WASHINGTON — The U.S. Supreme Court sent parts of a race-based challenge to Virginia’s state House districts back to a lower court for further review Wednesday, while upholding the lower court panel’s findings that one majority black district was legally drawn.
In an 8-0 decision written by Justice Anthony Kennedy, the Supreme Court found a three-judge District Court panel followed an incorrect legal standard in its analysis of 11 of the 12 districts challenged in the case. The lower court had required those challenging the districts to show an actual conflict between the plan that was adopted following the 2010 census and one that could be drawn using traditional political redistricting principles without regard for race.

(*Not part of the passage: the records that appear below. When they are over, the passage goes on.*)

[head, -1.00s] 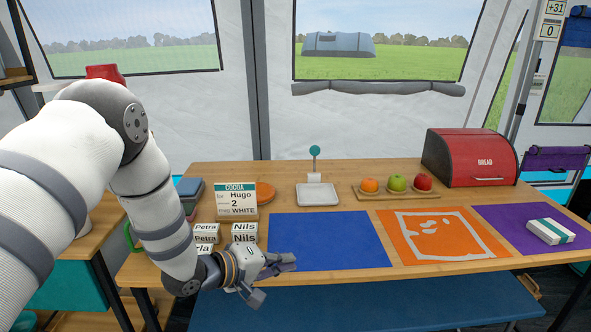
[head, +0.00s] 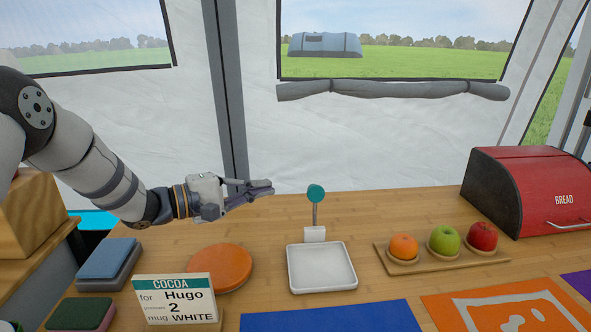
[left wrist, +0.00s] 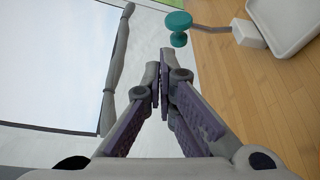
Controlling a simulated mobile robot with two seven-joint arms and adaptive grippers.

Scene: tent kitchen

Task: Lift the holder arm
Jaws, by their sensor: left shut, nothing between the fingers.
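The holder arm (head: 315,212) is a thin grey rod with a round teal knob (head: 316,193) on top. It stands upright from a white block (head: 315,234) at the back of a white square tray (head: 322,268). My left gripper (head: 271,187) is shut and empty, to the left of the knob at about its height in the head view, with a gap between. In the left wrist view the shut fingertips (left wrist: 163,55) lie just below the teal knob (left wrist: 178,28), apart from it in the picture. My right gripper is not in view.
An orange disc (head: 220,267) and the cocoa card (head: 175,299) stand left of the tray. A wooden board (head: 440,258) with an orange, an apple and a red fruit is to the right, before the red bread box (head: 530,190). A blue mat (head: 332,317) lies in front.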

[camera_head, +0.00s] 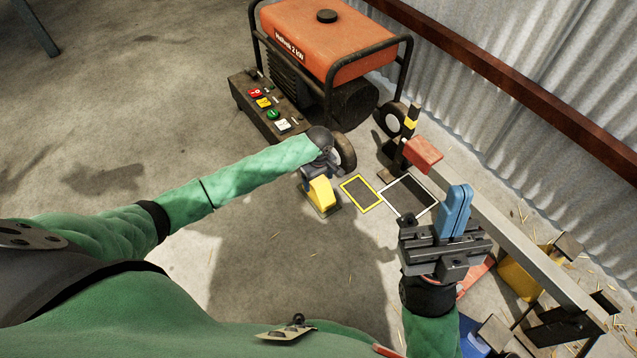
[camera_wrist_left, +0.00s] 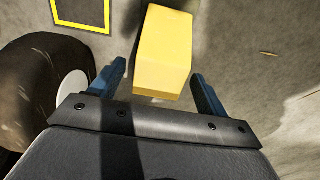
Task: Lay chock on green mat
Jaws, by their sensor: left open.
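The yellow chock (camera_head: 321,193) stands on the floor near the generator's wheel. A dark border shows around its foot; I cannot tell whether it is the green mat. In the left wrist view the chock (camera_wrist_left: 165,48) sits ahead of and between the blue fingertips, with a gap on each side. My left gripper (camera_wrist_left: 158,85) is open and holds nothing; in the head view it (camera_head: 325,168) is just behind the chock. My right gripper (camera_head: 455,210) is raised at the right, its blue fingers together with nothing seen between them. No mat is clearly green.
A yellow-edged dark patch (camera_head: 361,193) and a white-edged dark patch (camera_head: 408,198) lie right of the chock. The orange generator (camera_head: 325,42) and its wheel (camera_head: 346,152) stand close behind. A metal beam (camera_head: 530,255) with a red block (camera_head: 423,153) runs along the right. Floor at left is clear.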

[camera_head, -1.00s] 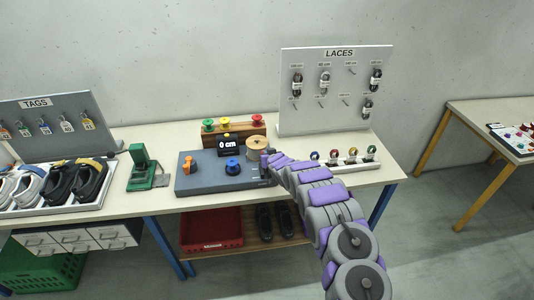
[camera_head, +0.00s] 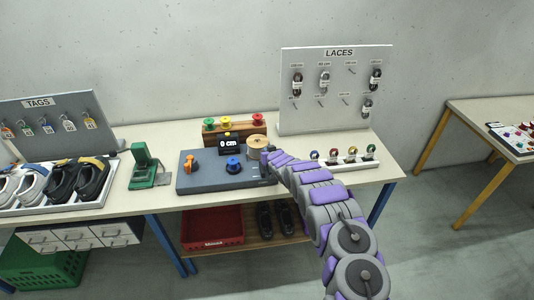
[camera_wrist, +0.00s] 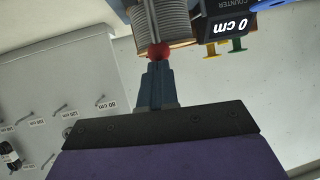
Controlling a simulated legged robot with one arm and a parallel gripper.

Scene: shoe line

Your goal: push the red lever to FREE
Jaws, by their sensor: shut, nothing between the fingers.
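The red lever shows in the wrist view as a red ball knob (camera_wrist: 159,51) on a thin pale shaft. My gripper (camera_wrist: 155,75) is shut and empty, its blue-grey fingertips right at the knob. They look in contact with it, but I cannot be sure. In the head view my gripper (camera_head: 267,163) is at the right end of the grey measuring base (camera_head: 208,180), beside the wooden spool (camera_head: 256,142). There my arm hides the lever. No FREE marking is readable in either view.
The counter (camera_head: 228,142) reads 0 cm. An orange knob (camera_head: 191,163) and a blue knob (camera_head: 233,164) stand on the base. Behind is a wooden block with coloured spools (camera_head: 227,123). The laces board (camera_head: 335,90) and a rack of small rolls (camera_head: 344,163) are to the right.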

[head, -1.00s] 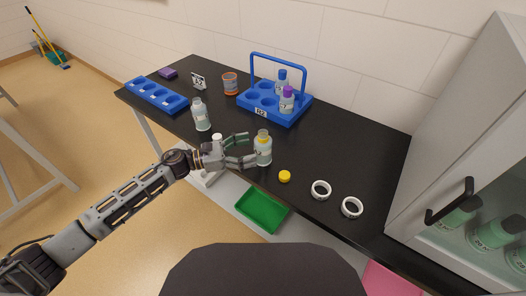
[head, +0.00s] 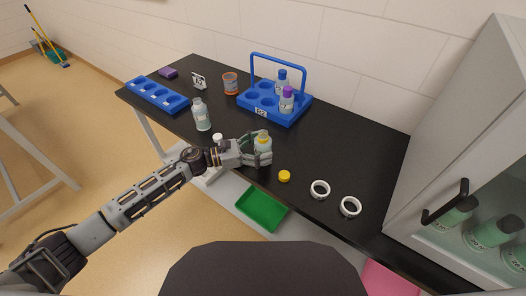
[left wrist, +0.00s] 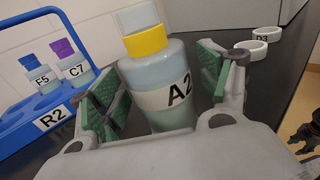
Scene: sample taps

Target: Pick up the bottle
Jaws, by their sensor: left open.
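A clear bottle labelled A2 (left wrist: 172,95), with a yellow neck ring and a pale top, stands upright near the front edge of the black bench; it also shows in the head view (head: 264,144). My left gripper (head: 265,150) is open around this bottle, with one green-padded finger on each side. In the left wrist view the bottle stands between the fingers (left wrist: 165,88), with a gap visible at the left pad; contact at the right pad is unclear. The bottle's lower part is hidden by the gripper.
A yellow cap (head: 285,176) and two white rings (head: 320,190) (head: 350,206) lie to the right. A blue carrier (head: 284,119) holds two bottles behind. A cabinet (head: 455,130) stands at right.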

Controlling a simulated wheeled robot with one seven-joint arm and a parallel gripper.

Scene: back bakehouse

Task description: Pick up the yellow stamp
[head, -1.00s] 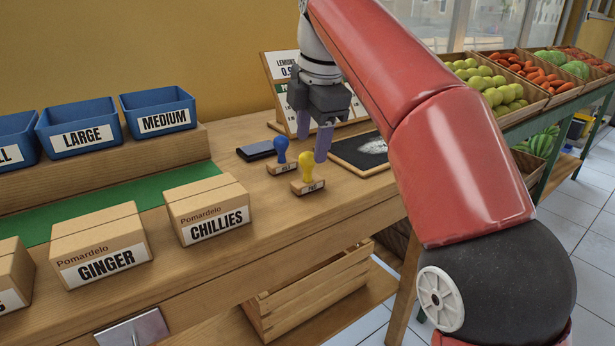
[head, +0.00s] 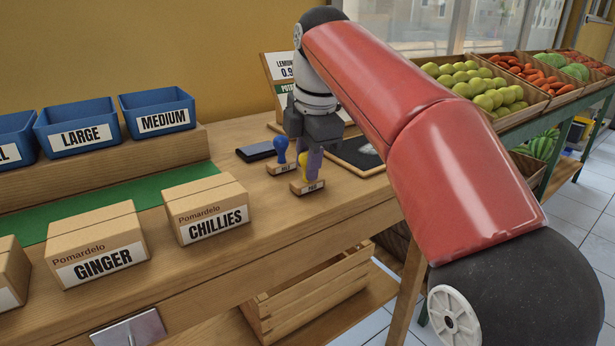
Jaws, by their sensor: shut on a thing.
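The yellow stamp (head: 308,185) stands upright on the wooden counter, its yellow handle partly hidden by my fingers and its wooden base showing below. My gripper (head: 311,163) points down from above and is shut on the yellow handle. The base looks to be on or very near the counter. The blue-handled stamp (head: 281,157) stands just behind and to the left, close to my fingers.
A dark ink pad (head: 256,151) lies left of the stamps. A black slate with a pale smear (head: 362,153) lies to the right. A price board (head: 275,68) stands behind. Boxes labelled CHILLIES (head: 208,208) and GINGER (head: 97,246) sit at the front left.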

The high Court finds that the state must show race was not an unlawful consideration in drawing the lines, regardless of what explanations lawmakers may be able to come up with later.
“A legislature could construct a plethora of potential maps that look consistent with traditional, race-neutral principles, but if race is the overriding reason for choosing one map over others, race still may predominate,” a court summary of the ruling says.
The Supreme Court says the special District Court panel must now reconsider, under the proper standard, whether race directed the shape of the 11 remaining districts, and, if so, whether the consideration of race met a legal standard known as “strict scrutiny.” That means, essentially, that lawmakers must have had a good reason to believe that considering race was required to comply with the Voting Rights Act as it was in effect at the time.
The court found the lower court opinion was correct in upholding the lines for District 75, which had a 55 percent black voting age population based on a belief that the number was required to maintain the influence of black voters.
Democratic redistricting lawyer Marc Elias described the overall decision as a major victory.
Separate challenges to Virginia redistricting procedures are moving through other courts. A state judge in Richmond ruled Tuesday that a challenge to whether the districts meet state constitutional requirements to be “compact” can move forward.